This was the final project for Data Science: R (DAT-5301) course at Hult International Business School. It focused on exploring 3 datasets consisting of password strengths, ranks, categories and data breaches. The purpose of the project was to conduct a thorough data analysis on why passwords are still a business -cybersecurity- concern and share insightful conclusions.
- Problem recognition:
- What is the Business problem that you can analyze from this dataset? Why is it relevant?
- Review of Previous findings:
- What does your research guide you into? Are there key insights that you found from your research about the Busines problem? – This will be the area where, as a team, you would look into Business articles (WSJ / Economist / Financial times) to highlight about the business problem that you are trying to explore.
- What is the Testable Hypothesis / Thought process that you established based on your initial research? Your analysis can be predictive or inferable. If your analysis is predictive, there would not be a hypothesis, instead it would report model performance.
-
Variable Selection: Introduce your Data using key attributes. What is the data about?
-
Data collection: What are the data sources that you collected?
-
Data Analysis: Summarization and Visualization (5-7 charts / analyses)

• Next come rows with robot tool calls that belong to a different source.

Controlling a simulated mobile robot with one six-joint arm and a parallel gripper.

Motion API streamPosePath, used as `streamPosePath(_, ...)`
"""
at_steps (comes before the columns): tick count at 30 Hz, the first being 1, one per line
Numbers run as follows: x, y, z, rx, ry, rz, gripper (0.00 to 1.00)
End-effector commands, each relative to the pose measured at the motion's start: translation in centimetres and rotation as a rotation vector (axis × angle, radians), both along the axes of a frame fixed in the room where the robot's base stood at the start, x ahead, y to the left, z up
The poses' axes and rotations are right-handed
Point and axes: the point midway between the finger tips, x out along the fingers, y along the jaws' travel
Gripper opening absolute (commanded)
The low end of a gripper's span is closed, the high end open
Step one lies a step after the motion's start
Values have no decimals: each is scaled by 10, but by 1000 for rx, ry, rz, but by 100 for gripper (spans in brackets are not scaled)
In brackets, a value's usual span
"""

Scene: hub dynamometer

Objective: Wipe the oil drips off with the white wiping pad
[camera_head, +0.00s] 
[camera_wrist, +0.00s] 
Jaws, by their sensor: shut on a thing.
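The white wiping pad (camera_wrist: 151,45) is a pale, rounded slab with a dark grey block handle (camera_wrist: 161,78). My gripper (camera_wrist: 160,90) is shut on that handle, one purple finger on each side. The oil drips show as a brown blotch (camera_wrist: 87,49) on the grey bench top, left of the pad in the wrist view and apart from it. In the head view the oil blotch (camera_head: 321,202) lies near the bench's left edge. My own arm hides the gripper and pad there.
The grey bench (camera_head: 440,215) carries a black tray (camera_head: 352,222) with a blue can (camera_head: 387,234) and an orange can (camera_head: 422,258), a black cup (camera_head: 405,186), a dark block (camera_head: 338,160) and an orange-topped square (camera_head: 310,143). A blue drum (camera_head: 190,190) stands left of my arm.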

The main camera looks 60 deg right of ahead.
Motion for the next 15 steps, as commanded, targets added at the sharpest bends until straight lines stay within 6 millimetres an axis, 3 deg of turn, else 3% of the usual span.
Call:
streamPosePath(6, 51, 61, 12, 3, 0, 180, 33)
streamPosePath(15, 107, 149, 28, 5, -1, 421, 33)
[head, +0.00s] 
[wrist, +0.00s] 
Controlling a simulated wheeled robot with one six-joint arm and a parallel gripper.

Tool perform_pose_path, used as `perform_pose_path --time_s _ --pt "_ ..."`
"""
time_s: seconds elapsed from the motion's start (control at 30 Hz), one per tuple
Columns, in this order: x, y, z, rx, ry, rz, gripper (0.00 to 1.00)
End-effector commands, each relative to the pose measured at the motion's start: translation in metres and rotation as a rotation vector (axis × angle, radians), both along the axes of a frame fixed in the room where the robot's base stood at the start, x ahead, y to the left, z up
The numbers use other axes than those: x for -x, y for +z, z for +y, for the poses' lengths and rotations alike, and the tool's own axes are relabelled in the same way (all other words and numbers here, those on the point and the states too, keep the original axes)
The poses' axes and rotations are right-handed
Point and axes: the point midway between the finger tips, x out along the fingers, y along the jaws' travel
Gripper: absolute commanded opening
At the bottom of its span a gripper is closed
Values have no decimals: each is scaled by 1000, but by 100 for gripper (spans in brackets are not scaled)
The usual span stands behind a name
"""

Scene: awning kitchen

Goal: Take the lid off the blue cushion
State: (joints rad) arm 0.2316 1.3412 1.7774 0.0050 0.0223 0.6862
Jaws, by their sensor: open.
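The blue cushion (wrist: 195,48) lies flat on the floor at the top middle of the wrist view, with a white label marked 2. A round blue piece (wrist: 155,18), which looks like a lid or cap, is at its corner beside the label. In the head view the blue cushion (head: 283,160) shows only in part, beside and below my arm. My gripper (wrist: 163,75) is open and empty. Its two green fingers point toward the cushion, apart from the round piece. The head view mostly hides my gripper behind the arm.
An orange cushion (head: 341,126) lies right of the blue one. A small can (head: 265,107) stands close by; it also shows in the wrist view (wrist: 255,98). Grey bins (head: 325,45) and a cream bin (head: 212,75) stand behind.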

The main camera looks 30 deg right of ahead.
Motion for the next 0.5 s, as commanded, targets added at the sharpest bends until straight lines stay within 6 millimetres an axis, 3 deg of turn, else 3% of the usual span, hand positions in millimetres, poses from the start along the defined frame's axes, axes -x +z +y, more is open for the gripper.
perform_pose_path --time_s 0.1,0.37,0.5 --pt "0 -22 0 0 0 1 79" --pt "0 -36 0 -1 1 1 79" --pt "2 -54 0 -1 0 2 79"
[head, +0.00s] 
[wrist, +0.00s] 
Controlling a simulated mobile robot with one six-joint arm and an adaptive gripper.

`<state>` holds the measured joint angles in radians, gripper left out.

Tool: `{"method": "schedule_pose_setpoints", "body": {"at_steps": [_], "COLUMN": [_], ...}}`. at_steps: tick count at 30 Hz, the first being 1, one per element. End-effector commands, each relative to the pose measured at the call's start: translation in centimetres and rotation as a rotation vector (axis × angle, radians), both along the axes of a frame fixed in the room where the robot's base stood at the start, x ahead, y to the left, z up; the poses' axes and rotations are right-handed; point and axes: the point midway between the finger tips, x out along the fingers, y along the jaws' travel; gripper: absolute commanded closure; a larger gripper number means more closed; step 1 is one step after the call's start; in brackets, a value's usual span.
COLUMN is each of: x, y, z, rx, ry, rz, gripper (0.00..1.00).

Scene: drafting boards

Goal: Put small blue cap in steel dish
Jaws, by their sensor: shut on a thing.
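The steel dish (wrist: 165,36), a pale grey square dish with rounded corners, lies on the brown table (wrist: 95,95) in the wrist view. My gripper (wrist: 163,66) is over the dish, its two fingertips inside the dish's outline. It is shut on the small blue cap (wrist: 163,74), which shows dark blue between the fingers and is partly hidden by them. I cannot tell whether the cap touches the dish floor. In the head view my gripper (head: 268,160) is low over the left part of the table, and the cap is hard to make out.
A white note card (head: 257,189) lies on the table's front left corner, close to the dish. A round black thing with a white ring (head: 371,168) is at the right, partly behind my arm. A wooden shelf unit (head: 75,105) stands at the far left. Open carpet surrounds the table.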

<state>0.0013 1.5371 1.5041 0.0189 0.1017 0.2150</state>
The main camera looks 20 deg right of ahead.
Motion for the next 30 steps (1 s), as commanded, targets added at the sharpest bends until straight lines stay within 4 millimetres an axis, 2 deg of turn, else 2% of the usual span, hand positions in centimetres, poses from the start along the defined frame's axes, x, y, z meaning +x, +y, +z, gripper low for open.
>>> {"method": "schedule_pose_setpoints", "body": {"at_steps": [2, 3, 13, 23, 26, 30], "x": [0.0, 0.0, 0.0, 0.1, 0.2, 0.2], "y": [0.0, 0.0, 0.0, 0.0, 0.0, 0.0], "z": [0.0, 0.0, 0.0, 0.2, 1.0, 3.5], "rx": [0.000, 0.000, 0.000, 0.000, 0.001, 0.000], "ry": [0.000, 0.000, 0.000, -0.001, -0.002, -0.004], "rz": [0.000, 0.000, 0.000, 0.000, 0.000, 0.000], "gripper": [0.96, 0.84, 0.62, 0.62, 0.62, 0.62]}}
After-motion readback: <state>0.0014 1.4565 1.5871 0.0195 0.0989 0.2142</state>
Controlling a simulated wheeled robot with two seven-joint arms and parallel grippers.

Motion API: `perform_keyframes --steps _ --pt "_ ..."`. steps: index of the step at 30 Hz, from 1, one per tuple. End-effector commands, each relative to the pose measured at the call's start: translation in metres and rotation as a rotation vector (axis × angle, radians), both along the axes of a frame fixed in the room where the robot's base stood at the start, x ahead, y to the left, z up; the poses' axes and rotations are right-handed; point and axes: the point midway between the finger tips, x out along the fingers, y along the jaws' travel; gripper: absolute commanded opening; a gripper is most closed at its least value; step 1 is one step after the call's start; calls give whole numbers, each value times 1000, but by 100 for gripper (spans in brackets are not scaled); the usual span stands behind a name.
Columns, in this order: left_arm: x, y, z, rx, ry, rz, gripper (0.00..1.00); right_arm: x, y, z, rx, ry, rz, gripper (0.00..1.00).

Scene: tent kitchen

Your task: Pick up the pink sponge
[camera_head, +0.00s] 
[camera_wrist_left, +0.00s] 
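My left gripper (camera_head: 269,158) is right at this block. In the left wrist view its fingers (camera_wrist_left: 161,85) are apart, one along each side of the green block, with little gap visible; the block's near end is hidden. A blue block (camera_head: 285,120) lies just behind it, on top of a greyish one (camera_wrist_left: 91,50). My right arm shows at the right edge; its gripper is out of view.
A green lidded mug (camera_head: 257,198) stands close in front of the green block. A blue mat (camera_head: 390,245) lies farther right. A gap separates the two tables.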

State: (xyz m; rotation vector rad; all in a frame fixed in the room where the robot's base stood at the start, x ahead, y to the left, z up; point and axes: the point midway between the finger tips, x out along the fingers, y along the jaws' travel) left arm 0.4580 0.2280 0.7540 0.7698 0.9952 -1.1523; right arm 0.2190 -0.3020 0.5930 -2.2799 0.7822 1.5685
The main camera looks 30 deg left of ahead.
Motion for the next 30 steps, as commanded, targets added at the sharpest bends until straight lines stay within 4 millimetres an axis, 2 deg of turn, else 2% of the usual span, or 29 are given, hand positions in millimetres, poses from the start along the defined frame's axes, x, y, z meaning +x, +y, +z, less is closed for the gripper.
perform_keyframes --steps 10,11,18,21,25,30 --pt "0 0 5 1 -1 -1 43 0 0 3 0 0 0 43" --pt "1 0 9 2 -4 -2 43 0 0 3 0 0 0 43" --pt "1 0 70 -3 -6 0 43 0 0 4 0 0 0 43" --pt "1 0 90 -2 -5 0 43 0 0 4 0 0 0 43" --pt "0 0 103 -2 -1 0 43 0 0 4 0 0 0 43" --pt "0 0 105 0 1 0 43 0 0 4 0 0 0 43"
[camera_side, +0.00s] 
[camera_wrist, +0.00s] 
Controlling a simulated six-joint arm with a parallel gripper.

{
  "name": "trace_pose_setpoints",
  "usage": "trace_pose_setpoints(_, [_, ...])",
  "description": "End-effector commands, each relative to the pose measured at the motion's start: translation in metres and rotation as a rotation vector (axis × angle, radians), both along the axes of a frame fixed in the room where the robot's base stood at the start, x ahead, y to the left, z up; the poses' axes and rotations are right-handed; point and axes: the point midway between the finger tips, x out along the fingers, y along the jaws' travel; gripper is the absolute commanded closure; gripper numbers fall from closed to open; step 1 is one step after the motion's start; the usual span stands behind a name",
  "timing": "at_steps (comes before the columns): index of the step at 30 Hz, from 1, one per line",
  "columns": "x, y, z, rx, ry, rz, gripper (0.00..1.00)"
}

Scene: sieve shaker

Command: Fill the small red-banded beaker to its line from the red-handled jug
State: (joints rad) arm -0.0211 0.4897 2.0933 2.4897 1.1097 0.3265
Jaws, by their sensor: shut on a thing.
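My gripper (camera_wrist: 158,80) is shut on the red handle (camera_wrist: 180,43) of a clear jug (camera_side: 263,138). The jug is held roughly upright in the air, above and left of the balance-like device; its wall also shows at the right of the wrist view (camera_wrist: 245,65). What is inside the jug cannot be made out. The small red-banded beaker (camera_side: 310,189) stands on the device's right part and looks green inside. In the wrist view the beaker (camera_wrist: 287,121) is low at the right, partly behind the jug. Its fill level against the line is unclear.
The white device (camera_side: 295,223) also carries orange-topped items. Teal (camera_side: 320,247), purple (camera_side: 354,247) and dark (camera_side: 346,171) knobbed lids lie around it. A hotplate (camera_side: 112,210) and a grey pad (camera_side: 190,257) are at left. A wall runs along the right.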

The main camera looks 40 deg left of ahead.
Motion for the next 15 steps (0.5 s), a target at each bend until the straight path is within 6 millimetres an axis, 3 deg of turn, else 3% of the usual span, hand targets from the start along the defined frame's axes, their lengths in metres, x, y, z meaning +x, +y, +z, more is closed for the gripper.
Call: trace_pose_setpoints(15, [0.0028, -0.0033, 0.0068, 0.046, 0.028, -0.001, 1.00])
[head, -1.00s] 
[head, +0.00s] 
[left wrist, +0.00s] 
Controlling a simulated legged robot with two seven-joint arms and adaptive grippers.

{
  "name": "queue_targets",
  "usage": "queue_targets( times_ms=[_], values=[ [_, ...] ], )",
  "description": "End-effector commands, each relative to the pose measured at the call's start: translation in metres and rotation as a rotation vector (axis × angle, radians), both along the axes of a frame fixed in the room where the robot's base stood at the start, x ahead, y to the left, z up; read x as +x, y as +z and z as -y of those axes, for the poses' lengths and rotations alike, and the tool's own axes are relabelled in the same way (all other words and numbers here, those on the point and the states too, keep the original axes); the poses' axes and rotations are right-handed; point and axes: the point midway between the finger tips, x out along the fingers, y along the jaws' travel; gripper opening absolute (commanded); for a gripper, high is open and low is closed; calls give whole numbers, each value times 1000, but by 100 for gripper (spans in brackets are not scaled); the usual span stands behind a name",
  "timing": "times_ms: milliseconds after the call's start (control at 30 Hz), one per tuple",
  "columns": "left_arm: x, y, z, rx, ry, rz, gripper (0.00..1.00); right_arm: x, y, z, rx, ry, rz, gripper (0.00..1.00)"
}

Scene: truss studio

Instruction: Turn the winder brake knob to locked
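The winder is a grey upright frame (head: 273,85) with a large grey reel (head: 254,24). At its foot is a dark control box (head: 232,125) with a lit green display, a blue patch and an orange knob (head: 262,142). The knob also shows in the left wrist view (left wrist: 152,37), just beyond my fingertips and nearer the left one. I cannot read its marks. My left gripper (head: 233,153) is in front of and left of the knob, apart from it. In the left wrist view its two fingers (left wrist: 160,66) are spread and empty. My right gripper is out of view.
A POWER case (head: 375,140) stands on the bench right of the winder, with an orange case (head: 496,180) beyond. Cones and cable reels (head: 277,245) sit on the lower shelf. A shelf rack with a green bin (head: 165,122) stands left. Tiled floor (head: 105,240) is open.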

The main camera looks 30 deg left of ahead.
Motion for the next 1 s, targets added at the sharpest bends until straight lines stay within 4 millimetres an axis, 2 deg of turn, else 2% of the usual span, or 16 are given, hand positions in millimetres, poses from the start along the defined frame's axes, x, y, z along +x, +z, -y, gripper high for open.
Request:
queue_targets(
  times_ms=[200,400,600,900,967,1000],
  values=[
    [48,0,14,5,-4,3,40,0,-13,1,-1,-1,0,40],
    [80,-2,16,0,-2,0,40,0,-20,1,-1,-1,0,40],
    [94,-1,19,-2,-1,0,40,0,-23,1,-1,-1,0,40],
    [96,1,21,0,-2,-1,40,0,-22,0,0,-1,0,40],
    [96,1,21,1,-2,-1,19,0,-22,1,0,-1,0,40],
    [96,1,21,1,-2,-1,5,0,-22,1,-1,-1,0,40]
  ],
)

- What are the key trends and patterns that you find about the data? Each trend /chart should have 3-4 lines about why is that trend/chart important. How does it add value to your Data Analysis project?
- Are there Outliers in your data? What charts/visualization did you use to identify them? How did you handle your Outliers?
- What are the updates/ modifications that you did to your initial hypothesis/ thought process after Summarization and Visualization?
-
Modelling: (OLS and / Logistic) to identify relations /connections in the data
-
Results presentation:
- Validate your Hypothesis / thought process. What are your inferences / model performance?
- Preparing your R markdown for presentation
- What are your 3# specific insights for the data analysis? Connect your data analysis from Stage 1 and Modelling from Stage 3 to support your findings. It is also expected that you use with domain knowledge (i.e. research from external sources). Make sure to site your sources.